Palouse Road Runners Newsletter
   

High-Trail Holiday
September 2004
by Margaret K. Gates

The Mt. Baldy Ascent Race and a runner who loves hills constitute a delightful duo. The eight-mile Labor-Day climb up the 10,000-foot peak east of Los Angeles coincided with a visit to my family, so I entered the race.

Over 500 runners took part in the race on that warm late-summer morning. After running for two or three minutes up a dirt road I began walking due to the steepness, and I covered most of the course at a fast walk.

About three miles into the race, someone yelled, "Go, Margaret." I finally located the well-wisher overhead in a ski lift chair. The race worker had remembered my name from the check-in table.

Five miles into the race the trail narrowed to a hogback where straying three feet to either side on the loose rocky soil would result in a long roll to the valley below. Rangers sat on outcropping rocks a minute apart along the dangerous stretch. Since the hogback trail and the wider trail that followed it consisted of gently rolling hills, I ran past many walkers.

Finishers returning down the mountain cheered on the slower competitors and stepped aside to let us pass. Two of them took my picture, and one young man whose brain was possibly low on oxygen took my hand, knelt down, and kissed my shoe.

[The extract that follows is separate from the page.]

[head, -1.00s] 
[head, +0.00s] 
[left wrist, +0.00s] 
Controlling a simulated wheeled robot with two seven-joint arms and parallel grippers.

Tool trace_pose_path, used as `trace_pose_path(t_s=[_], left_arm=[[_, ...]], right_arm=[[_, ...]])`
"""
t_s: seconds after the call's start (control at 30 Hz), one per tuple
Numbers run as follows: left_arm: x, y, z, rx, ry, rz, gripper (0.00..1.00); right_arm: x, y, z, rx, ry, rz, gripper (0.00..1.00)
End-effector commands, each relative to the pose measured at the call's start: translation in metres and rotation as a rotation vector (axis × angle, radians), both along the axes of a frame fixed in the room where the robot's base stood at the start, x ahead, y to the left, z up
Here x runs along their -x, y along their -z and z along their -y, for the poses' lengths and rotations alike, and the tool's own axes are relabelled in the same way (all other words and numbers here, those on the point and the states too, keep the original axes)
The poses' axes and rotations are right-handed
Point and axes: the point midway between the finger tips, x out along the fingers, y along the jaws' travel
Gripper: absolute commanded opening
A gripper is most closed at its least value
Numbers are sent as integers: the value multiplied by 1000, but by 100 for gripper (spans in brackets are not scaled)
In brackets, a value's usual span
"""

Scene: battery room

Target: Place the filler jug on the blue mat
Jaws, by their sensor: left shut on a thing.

At the seven-mile mark my thighs began screaming for a rest, and I leaned a hand on them to push myself upward with each step. Ten minutes from the top the trail temporarily fanned out like the Mississippi River Delta, thus eliminating crowding and the need to pass those ahead. I ran the last fifteen seconds and crossed the finish line looking stronger than I felt.

My time of 2:35:32 wasn't fast enough for me to place in the 55-59 age group. Alas, if I'd been six weeks older I'd have been first in the more senior classification.

After the race we all walked down to the halfway point where we rode the ski lift the remaining half of the descent. The view alone was worth the pain of the competition.